§ **Raw data**
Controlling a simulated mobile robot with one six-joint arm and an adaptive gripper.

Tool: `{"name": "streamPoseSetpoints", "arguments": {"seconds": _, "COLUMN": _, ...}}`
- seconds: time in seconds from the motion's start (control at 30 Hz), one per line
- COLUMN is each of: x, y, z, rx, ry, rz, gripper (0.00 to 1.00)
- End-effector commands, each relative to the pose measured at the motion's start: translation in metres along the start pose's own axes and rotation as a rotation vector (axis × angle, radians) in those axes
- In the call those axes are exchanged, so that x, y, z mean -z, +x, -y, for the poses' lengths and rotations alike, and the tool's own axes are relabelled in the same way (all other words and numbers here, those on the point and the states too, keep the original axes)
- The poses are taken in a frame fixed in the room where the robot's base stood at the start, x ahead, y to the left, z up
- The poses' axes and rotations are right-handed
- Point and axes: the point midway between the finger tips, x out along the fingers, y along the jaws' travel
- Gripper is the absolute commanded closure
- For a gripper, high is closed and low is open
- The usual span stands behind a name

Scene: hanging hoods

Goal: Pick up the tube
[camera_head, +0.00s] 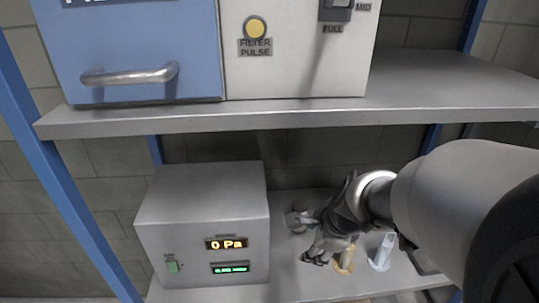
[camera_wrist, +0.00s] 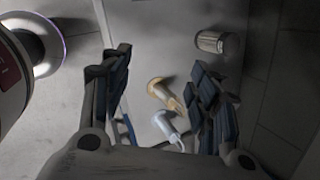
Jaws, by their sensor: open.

§ **Stated task**
Count the lines of the data that include the string "open", and give only that number.

§ **Result below**
2